## What the exercise asks
Reproduce, exactly and in full, only the lines below from the one containing "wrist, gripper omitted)" through the one containing "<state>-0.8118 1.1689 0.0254".

## Information shown
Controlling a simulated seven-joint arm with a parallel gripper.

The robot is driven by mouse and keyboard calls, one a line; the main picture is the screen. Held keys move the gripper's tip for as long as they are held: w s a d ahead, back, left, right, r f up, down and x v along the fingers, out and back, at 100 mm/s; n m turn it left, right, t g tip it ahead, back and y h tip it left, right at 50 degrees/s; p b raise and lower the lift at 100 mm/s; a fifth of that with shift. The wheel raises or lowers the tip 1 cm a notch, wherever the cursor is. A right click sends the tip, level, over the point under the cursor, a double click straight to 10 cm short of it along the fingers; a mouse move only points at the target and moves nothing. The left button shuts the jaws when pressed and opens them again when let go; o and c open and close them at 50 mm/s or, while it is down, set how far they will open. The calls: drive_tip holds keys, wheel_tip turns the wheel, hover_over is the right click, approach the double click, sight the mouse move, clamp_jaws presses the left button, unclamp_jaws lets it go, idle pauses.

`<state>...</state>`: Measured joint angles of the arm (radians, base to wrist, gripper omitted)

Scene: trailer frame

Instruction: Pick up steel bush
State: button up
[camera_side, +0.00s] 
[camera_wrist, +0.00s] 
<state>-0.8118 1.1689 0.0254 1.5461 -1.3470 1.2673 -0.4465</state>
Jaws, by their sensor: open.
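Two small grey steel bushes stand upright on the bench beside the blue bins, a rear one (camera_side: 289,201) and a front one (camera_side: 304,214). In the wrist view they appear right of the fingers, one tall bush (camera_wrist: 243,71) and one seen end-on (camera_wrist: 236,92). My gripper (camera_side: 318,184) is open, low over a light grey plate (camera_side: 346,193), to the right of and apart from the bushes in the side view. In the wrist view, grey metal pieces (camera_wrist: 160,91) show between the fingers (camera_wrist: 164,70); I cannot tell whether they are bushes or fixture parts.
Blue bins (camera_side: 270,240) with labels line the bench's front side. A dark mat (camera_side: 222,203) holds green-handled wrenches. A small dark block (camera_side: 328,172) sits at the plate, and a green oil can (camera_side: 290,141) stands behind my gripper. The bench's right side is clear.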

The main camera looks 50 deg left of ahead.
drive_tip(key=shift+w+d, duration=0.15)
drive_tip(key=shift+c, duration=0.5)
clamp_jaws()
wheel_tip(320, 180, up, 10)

## Reply to the exercise
`<state>...</state>`: Measured joint angles of the arm (radians, base to wrist, gripper omitted)

Scene: trailer frame

Instruction: Pick up steel bush
State: button up
[camera_side, +0.00s] 
[camera_wrist, +0.00s] 
<state>-0.8118 1.1689 0.0254 1.5461 -1.3470 1.2673 -0.4465</state>

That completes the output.